* What is asked:
Search the data for the string "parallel" and gather each line it is in.

[Entries from a robot dataset]

━━━━━━━━━━━━━━━━

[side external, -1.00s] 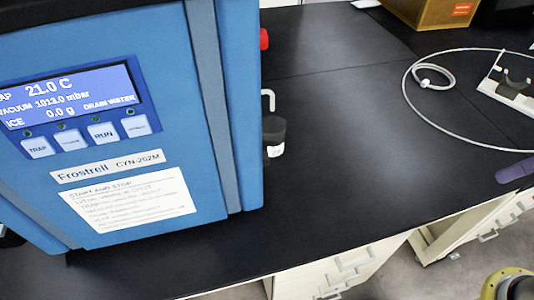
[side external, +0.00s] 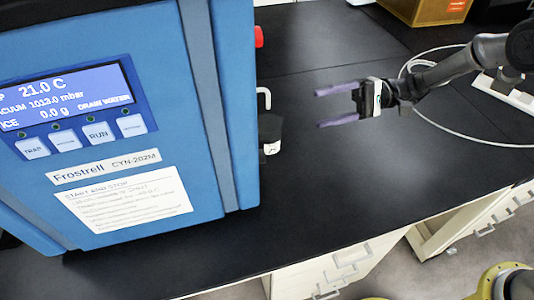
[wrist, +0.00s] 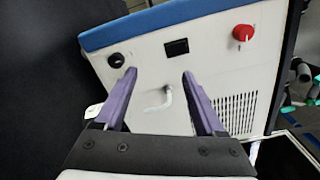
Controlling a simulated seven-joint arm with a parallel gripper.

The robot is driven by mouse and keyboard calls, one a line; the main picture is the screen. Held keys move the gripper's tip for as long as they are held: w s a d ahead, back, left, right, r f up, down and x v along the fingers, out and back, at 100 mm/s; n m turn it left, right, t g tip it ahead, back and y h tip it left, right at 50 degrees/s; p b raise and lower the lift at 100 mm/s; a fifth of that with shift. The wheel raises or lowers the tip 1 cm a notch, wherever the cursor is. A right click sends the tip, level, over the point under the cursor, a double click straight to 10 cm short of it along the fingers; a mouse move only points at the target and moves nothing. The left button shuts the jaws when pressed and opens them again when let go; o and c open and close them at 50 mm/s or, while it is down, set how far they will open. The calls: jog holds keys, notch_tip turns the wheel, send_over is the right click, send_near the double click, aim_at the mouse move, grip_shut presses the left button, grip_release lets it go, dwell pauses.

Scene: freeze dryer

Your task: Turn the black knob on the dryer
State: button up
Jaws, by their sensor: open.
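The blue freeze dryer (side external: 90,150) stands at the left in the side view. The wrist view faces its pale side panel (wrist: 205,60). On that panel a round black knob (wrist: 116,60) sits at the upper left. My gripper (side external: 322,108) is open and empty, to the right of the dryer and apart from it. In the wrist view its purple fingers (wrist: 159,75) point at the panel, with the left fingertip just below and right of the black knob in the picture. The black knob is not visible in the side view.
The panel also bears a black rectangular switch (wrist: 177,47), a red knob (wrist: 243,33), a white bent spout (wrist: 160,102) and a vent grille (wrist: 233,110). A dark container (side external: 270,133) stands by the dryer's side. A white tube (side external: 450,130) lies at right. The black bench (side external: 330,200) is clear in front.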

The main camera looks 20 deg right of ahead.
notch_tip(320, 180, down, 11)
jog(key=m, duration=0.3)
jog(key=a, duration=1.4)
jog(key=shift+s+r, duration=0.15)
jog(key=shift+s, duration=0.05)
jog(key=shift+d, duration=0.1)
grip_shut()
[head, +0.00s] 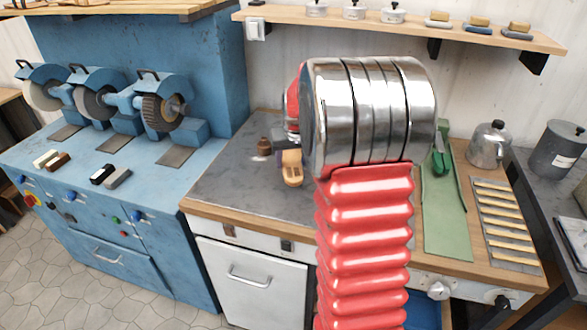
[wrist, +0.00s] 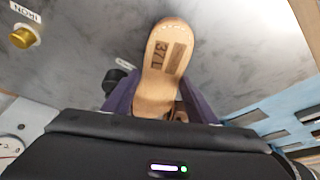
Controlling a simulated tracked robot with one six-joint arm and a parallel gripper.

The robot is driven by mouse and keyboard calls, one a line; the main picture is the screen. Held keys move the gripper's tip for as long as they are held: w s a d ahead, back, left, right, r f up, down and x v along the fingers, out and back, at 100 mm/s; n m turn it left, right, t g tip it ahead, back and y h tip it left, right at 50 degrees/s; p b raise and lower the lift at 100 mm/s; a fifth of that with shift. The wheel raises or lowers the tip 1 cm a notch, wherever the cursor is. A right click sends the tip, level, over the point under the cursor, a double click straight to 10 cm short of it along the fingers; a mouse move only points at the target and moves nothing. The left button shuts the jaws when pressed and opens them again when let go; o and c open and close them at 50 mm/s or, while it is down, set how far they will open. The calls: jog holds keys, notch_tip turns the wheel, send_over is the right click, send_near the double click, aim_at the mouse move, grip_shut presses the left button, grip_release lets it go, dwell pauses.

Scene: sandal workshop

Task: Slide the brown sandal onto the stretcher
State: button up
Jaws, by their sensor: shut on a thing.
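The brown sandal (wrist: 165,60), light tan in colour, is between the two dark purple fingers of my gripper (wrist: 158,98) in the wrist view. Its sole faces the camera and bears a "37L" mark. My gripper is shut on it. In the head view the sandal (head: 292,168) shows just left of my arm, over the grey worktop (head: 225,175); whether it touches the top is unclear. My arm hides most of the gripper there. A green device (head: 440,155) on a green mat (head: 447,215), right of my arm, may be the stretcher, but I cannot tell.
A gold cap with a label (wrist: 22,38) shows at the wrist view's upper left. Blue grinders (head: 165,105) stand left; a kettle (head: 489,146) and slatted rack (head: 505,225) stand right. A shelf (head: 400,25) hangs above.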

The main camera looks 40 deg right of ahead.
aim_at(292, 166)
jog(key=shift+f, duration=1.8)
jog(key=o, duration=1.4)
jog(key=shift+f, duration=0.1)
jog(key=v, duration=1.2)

━━━━━━━━━━━━━━━━

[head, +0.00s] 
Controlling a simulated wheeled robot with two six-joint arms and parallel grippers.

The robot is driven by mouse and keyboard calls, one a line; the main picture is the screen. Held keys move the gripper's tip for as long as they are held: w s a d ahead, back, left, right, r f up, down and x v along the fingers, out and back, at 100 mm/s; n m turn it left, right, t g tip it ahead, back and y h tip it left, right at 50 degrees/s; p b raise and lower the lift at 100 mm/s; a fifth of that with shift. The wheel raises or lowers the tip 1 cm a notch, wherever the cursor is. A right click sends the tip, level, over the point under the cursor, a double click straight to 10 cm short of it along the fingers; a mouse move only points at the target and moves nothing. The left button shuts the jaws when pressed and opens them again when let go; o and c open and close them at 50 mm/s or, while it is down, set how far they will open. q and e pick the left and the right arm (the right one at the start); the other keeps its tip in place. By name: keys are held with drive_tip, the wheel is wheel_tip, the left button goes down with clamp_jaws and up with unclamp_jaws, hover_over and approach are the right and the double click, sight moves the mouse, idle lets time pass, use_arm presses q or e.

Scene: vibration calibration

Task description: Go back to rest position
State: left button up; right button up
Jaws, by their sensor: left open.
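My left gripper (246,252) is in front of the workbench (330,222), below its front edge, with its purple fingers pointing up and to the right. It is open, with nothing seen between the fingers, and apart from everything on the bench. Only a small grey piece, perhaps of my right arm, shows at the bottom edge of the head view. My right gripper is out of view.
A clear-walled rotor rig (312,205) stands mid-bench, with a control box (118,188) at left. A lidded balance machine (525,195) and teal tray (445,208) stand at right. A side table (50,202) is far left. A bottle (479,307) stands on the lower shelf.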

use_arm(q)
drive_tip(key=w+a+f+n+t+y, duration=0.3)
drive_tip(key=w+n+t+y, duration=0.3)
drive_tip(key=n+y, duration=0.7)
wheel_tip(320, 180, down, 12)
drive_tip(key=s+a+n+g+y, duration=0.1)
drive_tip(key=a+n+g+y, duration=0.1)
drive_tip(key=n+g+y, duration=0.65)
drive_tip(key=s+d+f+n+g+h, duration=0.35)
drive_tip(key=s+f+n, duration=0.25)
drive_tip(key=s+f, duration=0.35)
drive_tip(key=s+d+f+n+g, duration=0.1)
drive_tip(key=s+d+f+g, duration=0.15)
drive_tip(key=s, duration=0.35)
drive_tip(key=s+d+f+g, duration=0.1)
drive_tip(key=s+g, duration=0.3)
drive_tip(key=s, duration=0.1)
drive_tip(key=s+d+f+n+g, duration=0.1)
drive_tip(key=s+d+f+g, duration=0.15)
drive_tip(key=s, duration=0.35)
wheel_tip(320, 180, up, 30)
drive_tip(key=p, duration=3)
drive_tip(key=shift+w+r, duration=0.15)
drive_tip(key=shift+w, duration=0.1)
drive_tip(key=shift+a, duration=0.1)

━━━━━━━━━━━━━━━━

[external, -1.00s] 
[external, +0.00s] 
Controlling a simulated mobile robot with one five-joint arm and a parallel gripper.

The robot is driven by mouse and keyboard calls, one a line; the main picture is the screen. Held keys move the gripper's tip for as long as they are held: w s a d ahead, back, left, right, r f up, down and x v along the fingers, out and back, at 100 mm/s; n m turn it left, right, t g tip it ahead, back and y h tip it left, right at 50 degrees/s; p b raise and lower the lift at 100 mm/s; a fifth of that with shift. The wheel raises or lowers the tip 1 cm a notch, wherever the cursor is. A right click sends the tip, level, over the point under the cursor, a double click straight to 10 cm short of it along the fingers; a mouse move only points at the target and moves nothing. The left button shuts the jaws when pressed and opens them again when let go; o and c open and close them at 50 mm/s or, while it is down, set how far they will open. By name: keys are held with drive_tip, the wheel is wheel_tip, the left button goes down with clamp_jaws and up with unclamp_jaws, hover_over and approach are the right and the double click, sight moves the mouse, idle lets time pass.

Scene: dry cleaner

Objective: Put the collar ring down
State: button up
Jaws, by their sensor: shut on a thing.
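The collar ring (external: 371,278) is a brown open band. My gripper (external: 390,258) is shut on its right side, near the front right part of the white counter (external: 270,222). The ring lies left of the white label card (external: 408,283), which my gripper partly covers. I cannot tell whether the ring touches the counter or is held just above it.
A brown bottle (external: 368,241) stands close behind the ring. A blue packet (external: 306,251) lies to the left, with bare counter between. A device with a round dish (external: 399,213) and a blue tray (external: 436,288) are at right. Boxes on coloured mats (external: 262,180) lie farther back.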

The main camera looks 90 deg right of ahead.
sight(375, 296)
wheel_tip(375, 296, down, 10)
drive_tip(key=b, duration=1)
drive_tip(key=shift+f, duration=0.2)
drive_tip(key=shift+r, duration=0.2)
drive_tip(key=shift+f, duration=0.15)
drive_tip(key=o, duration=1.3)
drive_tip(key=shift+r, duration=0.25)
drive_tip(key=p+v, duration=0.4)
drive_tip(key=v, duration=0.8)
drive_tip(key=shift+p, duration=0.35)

━━━━━━━━━━━━━━━━

* Exercise result:
Controlling a simulated seven-joint arm with a parallel gripper.
Controlling a simulated tracked robot with one six-joint arm and a parallel gripper.
Controlling a simulated wheeled robot with two six-joint arms and parallel grippers.
Controlling a simulated mobile robot with one five-joint arm and a parallel gripper.

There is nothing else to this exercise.